Tasmina Ahmed-Sheikh
A complaint was made by the Council of the Law Society of Scotland against Tasmina Ahmed-Sheikh, solicitor, Glasgow. The Tribunal found the respondent guilty of professional misconduct in cumulo in respect of her contraventions of rules B6.2.3, B6.3.1, B6.4.1, B6.5.1(d), B6.7.1, B6.11.1 and B6.12.1 of the Law Society of Scotland Practice Rules 2011.
The Tribunal censured the respondent and directed that for an aggregate period of two years, any practising certificate held or issued to her shall be subject to such restriction as will limit her to acting as a qualified assistant to such employer as may be approved by the Council of the Society or its Practising Certificate Committee.
The respondent was a partner and then director of Hamilton Burns. Between 1 October 2009 and 8 May 2015, she was the designated cashroom partner/manager of the firm. She was made aware by a cashier’s email of 16 June 2014 that sums due to SLAB as recovered judicial expenses had been improperly taken to fees. She failed to take action to remit the judicial expenses to SLAB. She failed to cooperate and communicate with SLAB to resolve matters. She failed to correct matters. Money was therefore retained by the firm which was lawfully due to SLAB. This money was clients’ money. In failing to remit the sums to SLAB and taking money to fees, a deficit was created on the client account.

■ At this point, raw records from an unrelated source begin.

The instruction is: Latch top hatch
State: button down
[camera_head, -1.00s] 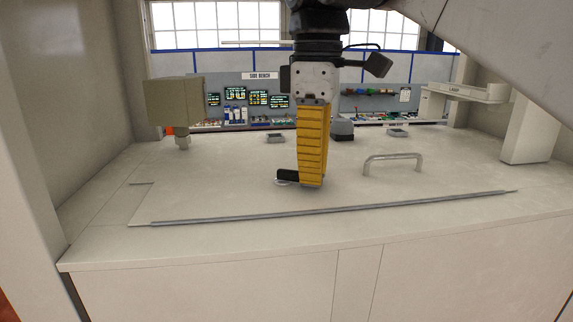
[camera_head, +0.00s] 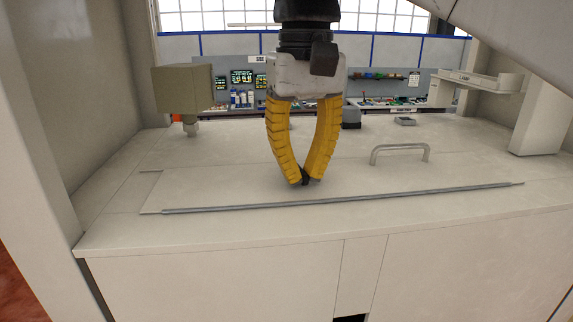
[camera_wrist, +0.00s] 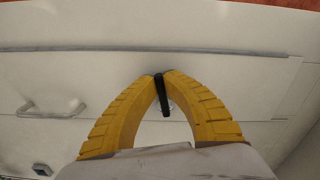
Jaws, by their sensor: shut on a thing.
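The top hatch (camera_head: 230,190) is a pale panel lying flat in the counter top, with a metal strip along its front edge; it also shows in the wrist view (camera_wrist: 235,75). A small black latch lever (camera_wrist: 164,98) stands on a round base on the hatch. My gripper (camera_head: 304,180) points down over the hatch, its yellow fingers shut on the lever's end. In the wrist view the fingertips (camera_wrist: 161,76) meet at one end of the lever. In the head view the fingers hide most of the lever.
A metal bar handle (camera_head: 400,152) stands on the hatch, right of my gripper. A beige box with a nozzle (camera_head: 182,92) hangs at the left. A white post with a shelf (camera_head: 540,115) stands at the right. The counter around my gripper is otherwise clear.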

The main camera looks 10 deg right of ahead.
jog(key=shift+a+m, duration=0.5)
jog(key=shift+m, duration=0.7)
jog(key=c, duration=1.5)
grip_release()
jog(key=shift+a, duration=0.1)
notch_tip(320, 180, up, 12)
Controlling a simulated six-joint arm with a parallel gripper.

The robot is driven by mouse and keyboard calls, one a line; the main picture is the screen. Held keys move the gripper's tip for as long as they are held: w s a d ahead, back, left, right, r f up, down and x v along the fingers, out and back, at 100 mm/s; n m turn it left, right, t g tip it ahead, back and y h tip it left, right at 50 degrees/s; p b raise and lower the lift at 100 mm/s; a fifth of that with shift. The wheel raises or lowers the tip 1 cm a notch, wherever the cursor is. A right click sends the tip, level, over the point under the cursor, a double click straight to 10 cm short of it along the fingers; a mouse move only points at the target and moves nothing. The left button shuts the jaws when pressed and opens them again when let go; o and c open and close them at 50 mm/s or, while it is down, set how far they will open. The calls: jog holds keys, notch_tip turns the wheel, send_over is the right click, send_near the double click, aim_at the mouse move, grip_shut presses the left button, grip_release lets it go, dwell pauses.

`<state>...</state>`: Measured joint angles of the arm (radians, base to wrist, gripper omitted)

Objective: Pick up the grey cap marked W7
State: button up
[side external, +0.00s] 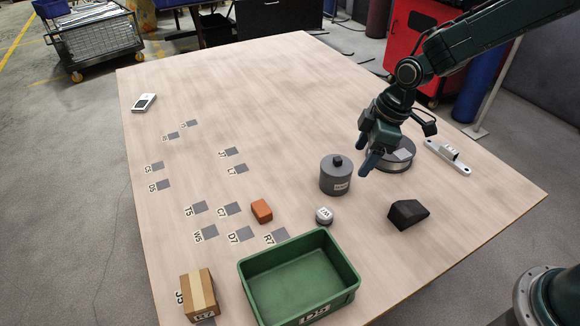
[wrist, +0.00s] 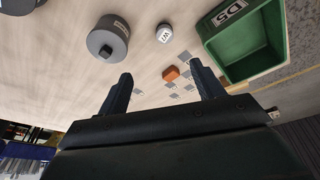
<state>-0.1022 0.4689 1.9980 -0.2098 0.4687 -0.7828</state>
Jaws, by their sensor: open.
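The small round cap (side external: 324,215) marked W7 sits on the wooden table between the grey cylinder and the green bin in the side view. Its top looks pale with a dark label. In the wrist view the cap (wrist: 164,33) lies beyond my fingertips, near the top middle. My gripper (side external: 366,158) is open and empty, above the table and to the upper right of the cap in the side view. Its two fingers (wrist: 161,75) show apart in the wrist view, with nothing between them touching either finger.
A black wedge (side external: 407,214), an orange block (side external: 262,211), a green bin (side external: 352,291) and a cardboard box (side external: 187,297) surround the cap. The far table is mostly clear.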

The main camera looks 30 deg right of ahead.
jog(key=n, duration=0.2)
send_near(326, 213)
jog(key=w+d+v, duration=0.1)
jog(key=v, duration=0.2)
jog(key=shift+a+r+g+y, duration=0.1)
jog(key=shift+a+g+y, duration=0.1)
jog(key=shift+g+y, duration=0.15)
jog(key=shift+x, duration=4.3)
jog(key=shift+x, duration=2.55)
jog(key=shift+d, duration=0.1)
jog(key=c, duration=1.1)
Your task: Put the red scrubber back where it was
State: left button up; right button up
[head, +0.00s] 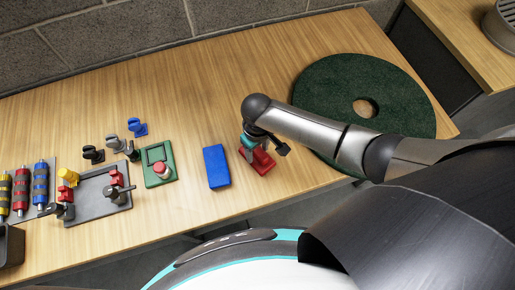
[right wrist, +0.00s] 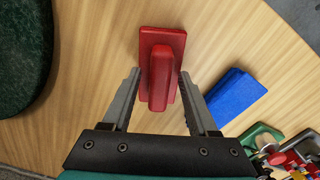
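The red scrubber (head: 262,165) lies on the wooden table, just right of a blue block. In the right wrist view the scrubber (right wrist: 160,75) shows as a red plate with a raised handle bar. My right gripper (head: 263,145) is over the scrubber and partly hides it in the head view. In the right wrist view the right gripper (right wrist: 160,75) is open, one finger on each side of the handle, with gaps between. My left gripper is not in view.
The blue block (head: 216,166) lies close by on the left. A large dark green round pad (head: 330,85) with a centre hole lies to the right. A green square fixture (head: 159,165) and a grey tray (head: 88,196) with small parts stand left. The table behind is clear.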

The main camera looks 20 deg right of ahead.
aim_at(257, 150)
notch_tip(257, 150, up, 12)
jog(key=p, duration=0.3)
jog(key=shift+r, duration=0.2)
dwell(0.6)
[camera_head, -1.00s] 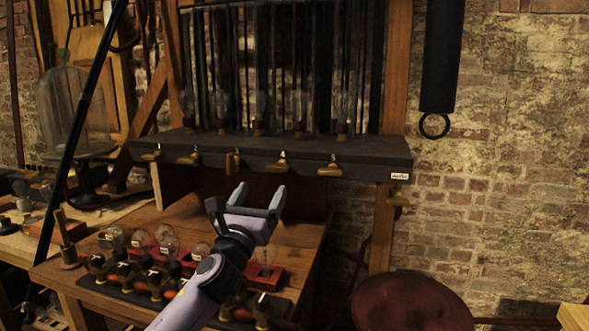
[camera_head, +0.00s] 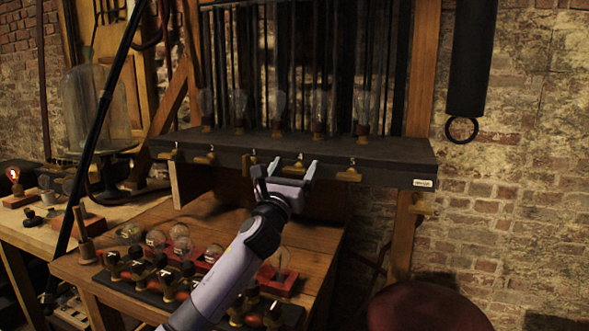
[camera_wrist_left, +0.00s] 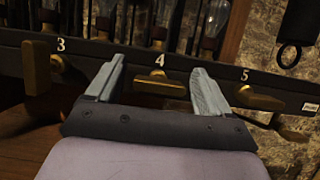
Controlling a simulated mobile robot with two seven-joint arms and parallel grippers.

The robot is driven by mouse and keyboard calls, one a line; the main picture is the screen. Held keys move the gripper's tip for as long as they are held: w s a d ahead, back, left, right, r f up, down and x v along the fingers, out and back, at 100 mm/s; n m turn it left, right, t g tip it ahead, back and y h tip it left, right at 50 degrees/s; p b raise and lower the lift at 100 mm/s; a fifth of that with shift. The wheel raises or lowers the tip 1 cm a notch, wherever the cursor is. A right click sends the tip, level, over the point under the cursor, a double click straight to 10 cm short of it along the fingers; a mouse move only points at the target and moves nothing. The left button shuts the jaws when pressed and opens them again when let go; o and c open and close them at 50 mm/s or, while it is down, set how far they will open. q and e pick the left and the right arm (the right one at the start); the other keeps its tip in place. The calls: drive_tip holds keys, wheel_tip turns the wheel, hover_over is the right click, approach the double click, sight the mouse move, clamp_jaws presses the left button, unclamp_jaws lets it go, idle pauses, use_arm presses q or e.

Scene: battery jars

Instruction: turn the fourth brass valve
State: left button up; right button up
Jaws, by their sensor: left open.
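The fourth brass valve (camera_head: 297,166) sits on the front edge of the dark shelf (camera_head: 400,172). In the left wrist view, the fourth valve (camera_wrist_left: 158,84) is under the number 4, its handle lying about level. My left gripper (camera_head: 285,171) is open just in front of it. In the wrist view its fingers (camera_wrist_left: 156,88) stand on either side of the valve, and I see no contact. The third valve (camera_wrist_left: 37,70) has its handle upright. The fifth valve (camera_wrist_left: 255,98) lies nearly level. My right gripper is not in view.
Glass bulbs (camera_head: 320,105) stand on the shelf above the valves. Below, a wooden bench (camera_head: 210,215) carries a row of bulbs and black knobs under my left arm. A dark red round seat (camera_head: 425,308) is at lower right. A black cylinder with a ring (camera_head: 462,128) hangs at right.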

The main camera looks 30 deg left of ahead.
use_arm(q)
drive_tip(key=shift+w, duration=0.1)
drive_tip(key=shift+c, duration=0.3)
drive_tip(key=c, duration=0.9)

The Tribunal was satisfied that the respondent’s conduct regarding the admitted rules breaches was a serious and reprehensible departure from the standards of competent and reputable solicitors. The respondent was designated cashroom manager of the firm. This is an important and highly responsible position which should not be undertaken lightly. It is essential that designated cashroom managers ensure compliance with the accounts rules. In holding funds for clients, a solicitor is in a privileged position of trust. The public must have confidence that the profession will comply with the accounts rules and that solicitors can be trusted. Failure to comply with the accounts rules demeans the trust the public places in the profession. Designated cashroom managers have a particularly important role in protecting the public. They must protect client money and keep the client account sacrosanct. The admitted breaches demonstrated that the respondent had failed in her duties as the designated cashroom manager. Her omission was also reckless in terms of rule B6.12.1. Action was necessary, either to replace the money or report the situation to the Society. Professional misconduct was therefore made out.